Restoring Local Control of Education: A Silver Bullet for Common Core

The massive unpopularity of Common Core education standards has served as a rallying cry for concerned parents and teachers to get involved in politics—sometimes for the first time in their lives. Nothing galvanizes grassroots activism like the realization that the government is failing our children. These efforts have been remarkably successful, with three states repealing Common Core outright last year, and many state-level bills already being introduced in the new Congress.

This has been a great and inspiring movement, yet even in states like Indiana that passed a full repeal of Common Core, parents have been frustrated by the implementation of new standards that are different in name only, and require much of the same backwards pedagogy and excessive testing as Common Core.

The reason for this is that the federal government is using funding from the president’s Race to the Top program as an incentive for states to adopt “college and career ready standards.” If states try to take an independent path on education, the Department of Education can punish them by denying them billions of dollars in grants, as well as waivers to the failed No Child Left Behind program.

To truly reform education, we need to restore local control and stop the federal government from being able to bully the states into doing its bidding. Fortunately, two recently introduced bills in the Senate propose to sever the ties between federal funding and state adoption of standards, curricula, and testing requirements.
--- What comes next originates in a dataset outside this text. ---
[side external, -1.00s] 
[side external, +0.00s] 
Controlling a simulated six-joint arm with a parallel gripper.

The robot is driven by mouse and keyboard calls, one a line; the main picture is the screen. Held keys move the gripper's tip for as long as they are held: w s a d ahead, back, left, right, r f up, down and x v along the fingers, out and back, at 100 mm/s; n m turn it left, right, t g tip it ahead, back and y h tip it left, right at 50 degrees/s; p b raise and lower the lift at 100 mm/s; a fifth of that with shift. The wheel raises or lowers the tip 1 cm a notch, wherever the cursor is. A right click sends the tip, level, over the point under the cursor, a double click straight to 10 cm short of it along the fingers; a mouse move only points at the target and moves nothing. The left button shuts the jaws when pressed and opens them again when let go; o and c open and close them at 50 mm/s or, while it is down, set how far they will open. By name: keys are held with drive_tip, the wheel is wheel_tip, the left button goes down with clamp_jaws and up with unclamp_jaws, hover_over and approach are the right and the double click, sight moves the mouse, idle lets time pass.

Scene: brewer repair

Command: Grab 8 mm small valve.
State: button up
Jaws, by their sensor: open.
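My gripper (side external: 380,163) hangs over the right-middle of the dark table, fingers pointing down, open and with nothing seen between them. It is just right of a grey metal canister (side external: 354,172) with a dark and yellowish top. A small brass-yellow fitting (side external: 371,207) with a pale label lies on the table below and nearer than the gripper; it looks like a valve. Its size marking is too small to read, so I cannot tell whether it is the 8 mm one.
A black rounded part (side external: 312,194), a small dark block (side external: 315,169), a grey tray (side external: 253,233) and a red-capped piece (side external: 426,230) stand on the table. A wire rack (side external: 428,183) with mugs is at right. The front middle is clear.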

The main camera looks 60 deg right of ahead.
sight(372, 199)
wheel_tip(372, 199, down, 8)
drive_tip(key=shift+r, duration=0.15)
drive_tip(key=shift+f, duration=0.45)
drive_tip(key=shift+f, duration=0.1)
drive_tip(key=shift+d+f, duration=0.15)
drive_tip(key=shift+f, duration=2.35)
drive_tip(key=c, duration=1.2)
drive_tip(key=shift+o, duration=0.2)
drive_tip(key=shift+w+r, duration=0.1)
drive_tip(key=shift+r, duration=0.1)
The Local Leadership in Education Act (S. 144), introduced by Sen. Mike Crapo (R-ID), and the LOCAL Level Act (S. 182), introduced by Sen. Pat Roberts (R-KS) would amend the Elementary and Secondary Education Act (ESEA) to forbid the federal government from requiring that states implement any standards as a condition of funding, grants, or waivers. This would free up the states to set their own education policy and finally loosen the federal government’s grip on what was always intended to be a local issue.

Congress is likely to hold a vote to reauthorize ESEA later this year. If the language of either of these bills were to make it into a reauthorization package, the implications would be huge. This year, we finally have the chance to stop Common Core in all fifty states by restoring local control of education, a first step in setting American students on the path to more choice, better schools, and a better future.